And, This is her, My Riri. Alhamdulillah, ia sudah beranjak dewasa, dengan segala kegiatan positifnya, dengan segala prestasinya, ia menjalaninya dengan riang dan penuh percaya diri. Bertahun tahun ia membangun kepercayaan dirinya untuk bisa bangkit dari trauma karena dibuli, dengan dukungan penuh dari aku dan ayahnya.

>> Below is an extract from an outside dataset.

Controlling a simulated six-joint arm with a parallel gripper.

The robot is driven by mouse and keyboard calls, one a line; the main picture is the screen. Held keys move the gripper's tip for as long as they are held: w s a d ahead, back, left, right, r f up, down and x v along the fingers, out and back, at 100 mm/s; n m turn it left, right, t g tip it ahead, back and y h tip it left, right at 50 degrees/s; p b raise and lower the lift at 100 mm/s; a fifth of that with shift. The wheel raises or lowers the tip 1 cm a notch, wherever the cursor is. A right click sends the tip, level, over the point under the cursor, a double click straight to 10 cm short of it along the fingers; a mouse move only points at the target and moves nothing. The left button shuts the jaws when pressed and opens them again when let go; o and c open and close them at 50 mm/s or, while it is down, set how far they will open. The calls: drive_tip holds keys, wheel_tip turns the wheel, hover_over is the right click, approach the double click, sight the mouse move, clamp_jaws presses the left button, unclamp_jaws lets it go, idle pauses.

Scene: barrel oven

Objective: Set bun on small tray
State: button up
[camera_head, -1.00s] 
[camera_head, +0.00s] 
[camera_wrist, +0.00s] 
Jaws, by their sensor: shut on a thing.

I’m a mother who feels so proud of her. Aku sempat vakum bekerja beberapa kali, hanya untuk melihat dan memastikan bahwa Mbak Riri baik baik aja, dalam belajar dan bersosialisasi di sekolah maupun di luar sekolah; Saat kepindahan kami ke ibukota dan saat kelas 6 SD, persiapan Ia masuk SMP. Hikmah dari semua ini buatku adalah:
“Luangkan waktu kita sejenak untuk melihat, mengurus, dan
mendengar cerita anak anak, untuk mengetahui keseharian mereka, untuk
mengetahui tumbuh kembang mereka, sesibuk apapun kita. Mereka sangat
berharga, karena mereka adalah titipan Allah, jangan sampai menyesal di kemudian hari. Waktu yang berlalu, tidak
akan pernah kembali. Dan momen momen yang sangat berharga, tidak bisa terulang
lagi.”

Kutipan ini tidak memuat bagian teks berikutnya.